British consumers, the main drivers of the economy, are their least confident since just after last year’s Brexit vote, and business morale has also softened, surveys showed yesterday, adding to signs of a further economic slowdown in 2018.
Separate data showed British house price growth, which has weakened since last year’s referendum decision to leave the European Union, was slower than expected in November.
The GfK consumer confidence index dropped by 2 points to -12 in November, its lowest since July 2016 and below the average forecast of a decline to -11 in a Reuters poll. “Sadly there’s no festive cheer,” said Joe Staton, an executive at the market research company. ”Household jitters following the recent interest rate hike, squeezed incomes, higher inflation and economic uncertainty have dampened the consumer mood across the UK.”
Britain’s economy has slowed this year as higher inflation — largely due to the fall in the pound after the Brexit vote last year — pushed up costs for households and businesses.
At the start of the month, the Bank of England raised interest rates for the first time in over a decade to tackle inflation that is at a five-year high, and last week government forecasters slashed their growth outlook.
GfK said households’ willingness to make big purchases fell to its lowest level since October 2014 in bad news for retailers in the run-up to Christmas. A separate survey by Lloyds Bank showed business confidence slipped this month — with economic optimism the lowest since June 2016.
“Firms are confident about their future, although the fall in economic optimism is an indication of economic and political uncertainties ahead,” said Hann-Ju Ho, senior economist at Lloyds Commercial Banking. British Prime Minister Theresa May hopes to move Brexit talks on to trade after a meeting with EU leaders next month.
But she first needs to make progress on Britain’s outstanding bills, the rights of EU citizens in Britain, and future border arrangements between the United Kingdom and the Irish Republic.
British media have reported that May was ready to pay around €50bn ($59bn) to leave the EU.
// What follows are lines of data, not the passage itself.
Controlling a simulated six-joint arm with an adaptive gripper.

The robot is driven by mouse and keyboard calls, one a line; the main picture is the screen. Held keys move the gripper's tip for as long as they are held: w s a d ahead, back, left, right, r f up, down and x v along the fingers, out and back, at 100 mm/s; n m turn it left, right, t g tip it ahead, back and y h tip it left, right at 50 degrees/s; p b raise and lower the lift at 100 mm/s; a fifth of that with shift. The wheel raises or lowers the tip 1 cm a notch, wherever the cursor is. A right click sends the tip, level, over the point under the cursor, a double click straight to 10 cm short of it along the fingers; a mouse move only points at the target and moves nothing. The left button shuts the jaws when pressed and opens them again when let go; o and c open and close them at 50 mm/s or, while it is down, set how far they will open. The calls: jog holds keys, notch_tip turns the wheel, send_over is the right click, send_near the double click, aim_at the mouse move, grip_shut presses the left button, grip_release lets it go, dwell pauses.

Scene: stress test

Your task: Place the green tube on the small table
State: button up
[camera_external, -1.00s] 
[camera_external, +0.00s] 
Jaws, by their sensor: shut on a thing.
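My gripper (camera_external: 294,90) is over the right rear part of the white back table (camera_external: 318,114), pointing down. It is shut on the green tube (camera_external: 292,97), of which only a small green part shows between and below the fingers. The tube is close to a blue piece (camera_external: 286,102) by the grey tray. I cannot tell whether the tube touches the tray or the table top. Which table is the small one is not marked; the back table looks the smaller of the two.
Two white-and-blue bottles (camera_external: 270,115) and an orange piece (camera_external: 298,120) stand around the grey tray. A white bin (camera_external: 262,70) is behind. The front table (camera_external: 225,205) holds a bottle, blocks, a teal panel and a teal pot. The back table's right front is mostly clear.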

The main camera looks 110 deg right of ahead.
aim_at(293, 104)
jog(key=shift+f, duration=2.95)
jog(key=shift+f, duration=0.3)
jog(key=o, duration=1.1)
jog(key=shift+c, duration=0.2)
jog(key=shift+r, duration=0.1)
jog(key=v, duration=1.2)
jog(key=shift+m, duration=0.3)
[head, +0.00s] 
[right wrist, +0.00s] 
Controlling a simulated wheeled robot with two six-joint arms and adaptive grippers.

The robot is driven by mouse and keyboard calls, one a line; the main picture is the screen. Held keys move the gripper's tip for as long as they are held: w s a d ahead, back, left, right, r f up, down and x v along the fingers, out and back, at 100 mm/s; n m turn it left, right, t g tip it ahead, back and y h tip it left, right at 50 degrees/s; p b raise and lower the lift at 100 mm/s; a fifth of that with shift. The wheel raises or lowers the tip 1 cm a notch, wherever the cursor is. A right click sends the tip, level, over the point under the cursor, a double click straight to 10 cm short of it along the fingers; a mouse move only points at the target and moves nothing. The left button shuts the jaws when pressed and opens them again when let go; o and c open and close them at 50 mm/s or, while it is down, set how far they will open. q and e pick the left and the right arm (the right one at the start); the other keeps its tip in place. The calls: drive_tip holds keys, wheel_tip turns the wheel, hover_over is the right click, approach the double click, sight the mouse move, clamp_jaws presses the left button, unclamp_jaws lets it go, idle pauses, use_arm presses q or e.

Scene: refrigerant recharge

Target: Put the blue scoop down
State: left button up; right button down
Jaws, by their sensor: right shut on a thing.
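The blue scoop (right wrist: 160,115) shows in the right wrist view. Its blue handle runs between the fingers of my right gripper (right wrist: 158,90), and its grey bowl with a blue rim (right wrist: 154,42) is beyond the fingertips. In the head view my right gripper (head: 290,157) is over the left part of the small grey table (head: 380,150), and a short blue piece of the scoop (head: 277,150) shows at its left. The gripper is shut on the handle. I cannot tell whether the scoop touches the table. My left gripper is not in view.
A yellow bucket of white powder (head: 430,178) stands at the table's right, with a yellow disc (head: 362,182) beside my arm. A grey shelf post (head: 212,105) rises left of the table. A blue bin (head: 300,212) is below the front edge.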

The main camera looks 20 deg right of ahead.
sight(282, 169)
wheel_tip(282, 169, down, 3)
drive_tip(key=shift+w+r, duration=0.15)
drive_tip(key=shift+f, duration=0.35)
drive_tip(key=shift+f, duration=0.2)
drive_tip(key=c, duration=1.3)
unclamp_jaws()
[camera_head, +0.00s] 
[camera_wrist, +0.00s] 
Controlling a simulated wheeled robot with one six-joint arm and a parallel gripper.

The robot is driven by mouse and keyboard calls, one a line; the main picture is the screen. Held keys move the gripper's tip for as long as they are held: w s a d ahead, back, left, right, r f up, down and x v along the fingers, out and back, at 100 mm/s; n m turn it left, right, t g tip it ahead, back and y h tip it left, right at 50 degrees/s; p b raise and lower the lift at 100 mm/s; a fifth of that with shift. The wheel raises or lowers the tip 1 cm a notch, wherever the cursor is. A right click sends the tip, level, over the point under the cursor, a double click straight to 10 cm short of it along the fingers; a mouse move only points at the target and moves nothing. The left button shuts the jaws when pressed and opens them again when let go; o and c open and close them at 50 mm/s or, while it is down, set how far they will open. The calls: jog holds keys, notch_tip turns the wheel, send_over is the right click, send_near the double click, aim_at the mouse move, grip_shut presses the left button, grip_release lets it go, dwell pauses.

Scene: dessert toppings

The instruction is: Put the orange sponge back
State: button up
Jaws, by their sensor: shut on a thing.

The British Chambers of Commerce said yesterday that exporters were benefiting from a weaker pound and stronger demand from the faster-growing eurozone economy.The volume of trade documentation — a leading indicator for export volumes — was 4% higher than a year earlier and its third highest since records began in 2004.
But some exporters were suffering from higher raw materials costs or staff shortages.
“Taken together with higher domestic costs... a tipping point may soon be reached for some firms — with consequences for investment, recruitment and trade,” BCC director-general Adam Marshall said.
Also yesterday, data from mortgage lender Nationwide showed the housing market — which is a big factor for consumer confidence — remained weak in November.
Prices rose 2.5% from November 2016, unchanged from the pace of growth in October and below a forecast for growth of 2.7% in a Reuters poll of analysts.
Samuel Tombs, an economist with Pantheon Macroeconomics, said mortgage interest rates had picked up in October ahead of the BoE’s rate hike, and several indicators were already pointing to a further slowdown in the market.
House prices were rising by about 5% in annual terms shortly before the Brexit vote in June 2016, according to Nationwide’s measure.